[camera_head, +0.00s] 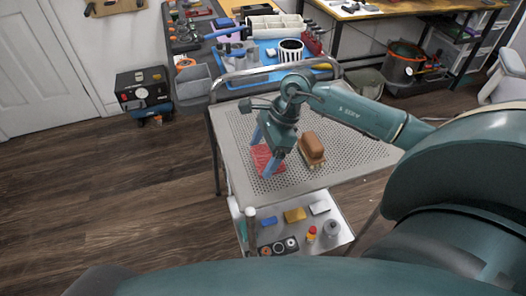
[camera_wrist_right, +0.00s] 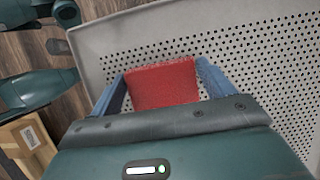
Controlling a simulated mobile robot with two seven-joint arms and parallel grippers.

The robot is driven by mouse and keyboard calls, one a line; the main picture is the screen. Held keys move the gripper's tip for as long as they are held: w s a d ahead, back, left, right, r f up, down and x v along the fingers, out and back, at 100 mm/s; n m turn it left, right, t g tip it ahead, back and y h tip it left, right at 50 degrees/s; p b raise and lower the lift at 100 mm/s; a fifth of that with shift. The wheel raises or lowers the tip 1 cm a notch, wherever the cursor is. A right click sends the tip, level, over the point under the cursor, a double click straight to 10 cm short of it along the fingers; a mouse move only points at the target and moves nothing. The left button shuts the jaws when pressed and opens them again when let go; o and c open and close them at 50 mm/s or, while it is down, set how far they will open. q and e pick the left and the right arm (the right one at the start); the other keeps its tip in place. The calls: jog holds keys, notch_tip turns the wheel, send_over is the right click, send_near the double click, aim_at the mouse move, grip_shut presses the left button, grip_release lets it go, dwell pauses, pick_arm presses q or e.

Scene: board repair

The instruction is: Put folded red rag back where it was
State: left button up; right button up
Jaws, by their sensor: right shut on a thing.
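The folded red rag (camera_head: 264,160) is over the left part of the perforated top of a grey cart (camera_head: 240,128). My right gripper (camera_head: 264,155) is shut on it, with one blue finger on each side. In the right wrist view the rag (camera_wrist_right: 163,85) spans the space between the two fingers of the gripper (camera_wrist_right: 162,90). I cannot tell whether the rag touches the cart top. My left gripper cannot be made out in either view.
A brown brush-like block (camera_head: 312,146) stands on the cart just right of the rag. The cart's lower shelf (camera_head: 340,236) holds several small items. A cluttered workbench with a blue mat (camera_head: 270,55) is behind the cart's rail. The cart top's right part is clear.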

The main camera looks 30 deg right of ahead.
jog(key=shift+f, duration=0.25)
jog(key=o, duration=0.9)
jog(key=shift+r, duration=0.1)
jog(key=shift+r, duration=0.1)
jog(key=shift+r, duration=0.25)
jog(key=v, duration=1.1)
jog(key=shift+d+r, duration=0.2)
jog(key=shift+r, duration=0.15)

» **Written request**:
Repeat exactly the lines from the one containing "The instruction is: Put" through the one containing "State: left button up; right button up", both included, and nothing else.

» **Solution for this exercise**:
The instruction is: Put folded red rag back where it was
State: left button up; right button up

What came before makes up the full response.